The main dependencies are sqlalchemy, the predominant Python ORM, and aiosqlite, an async replacement for the Standard Library’s sqlite3. I use the database with FastAPI but it should work in other applications.

The database copying is handled by sqlite3‘s backup method. But sqlite3 is a synchronous library, and I want concurrent database access for performance reasons. Luckily, it’s possible to populate the database with sqlite3 and read it from aiosqlite by pointing the two libraries at the same shared memory location.
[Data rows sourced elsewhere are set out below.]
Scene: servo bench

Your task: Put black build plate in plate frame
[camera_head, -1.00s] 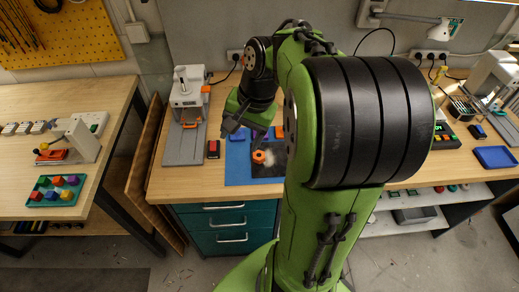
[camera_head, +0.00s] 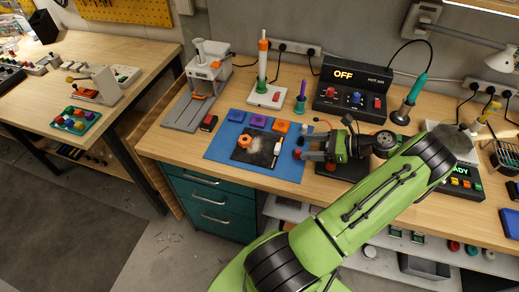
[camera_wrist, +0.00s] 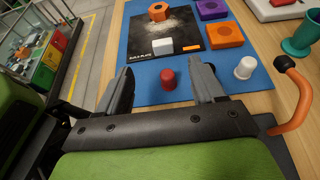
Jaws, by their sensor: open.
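The black build plate (camera_head: 249,157) lies flat on a blue mat (camera_head: 222,148), with a pale dusty patch on it. An orange ring-shaped piece sits on its left part, and a white piece with an orange end lies along its right edge. In the wrist view the build plate (camera_wrist: 148,36) lies beyond my fingers, its lettering facing me. I cannot tell for sure which thing is the plate frame.
Purple and orange square blocks (camera_head: 281,126) line the mat's back edge. The red cylinder (camera_wrist: 168,79) and a white cylinder (camera_wrist: 245,68) stand near my fingers. A grey machine with a long base (camera_head: 187,112) stands left; a hot-air station (camera_head: 352,98) stands behind.

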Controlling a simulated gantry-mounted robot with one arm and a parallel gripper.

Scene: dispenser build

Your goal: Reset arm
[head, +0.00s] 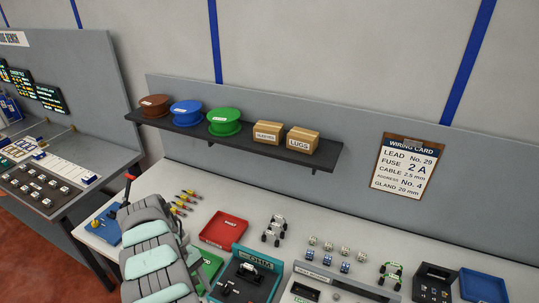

Without further ado, here’s the code that sets up the database:

from typing import Optional

from sqlalchemy.engine import Engine, create_engine
from sqlalchemy.ext.asyncio import AsyncEngine, AsyncSession, create_async_engine
from sqlalchemy.orm import sessionmaker

SQLITE_SYNC_URL_PREFIX = "sqlite:///"
SQLITE_ASYNC_URL_PREFIX = "sqlite+aiosqlite:///"
MEMORY_LOCATION_START = "file:"
MEMORY_LOCATION_END = "?mode=memory&cache=shared&uri=true"


class InMemoryDatabase:
    """
    Async in-memory SQLite DB
    """

    def __init__(self, sql_echo: bool = False):
        self.sql_echo = sql_echo
        self._sync_memory_engine: Optional[Engine] = None
        self._async_memory_engine: Optional[AsyncEngine] = None
        self._async_sessionmaker: Optional[sessionmaker] = None

    def setup(self, filename: str):
        """
        Copy DB data from disk to memory and setup async session
        """
        sync_disk_engine = create_engine(
            url=SQLITE_SYNC_URL_PREFIX + filename, echo=self.sql_echo
        )
        in_memory_url = MEMORY_LOCATION_START + filename + MEMORY_LOCATION_END
        # Reference to sync in-memory engine remains open
        self._sync_memory_engine = create_engine(
            url=SQLITE_SYNC_URL_PREFIX + in_memory_url, echo=self.sql_echo
        )
        # Use sync engines to copy DB to memory
        backup_db(source_db=sync_disk_engine, target_db=self._sync_memory_engine)
        sync_disk_engine.dispose()
        # Create async engine at same memory location
        self._async_memory_engine = create_async_engine(
            url=SQLITE_ASYNC_URL_PREFIX + in_memory_url, echo=self.sql_echo
        )
        self._async_sessionmaker = sessionmaker(
            self._async_memory_engine, class_=AsyncSession
        )

Compatibility with FastAPI’s dependency injection is provided by this method:

    async def __call__(self) -> AsyncIterator[AsyncSession]:
        """Used by FastAPI Depends"""
        assert self._async_sessionmaker, "No sessionmaker. Run setup() first."
        async with self._async_sessionmaker() as session:
            yield session

(Thank you to the FastAPI Pagination project for inspiration!)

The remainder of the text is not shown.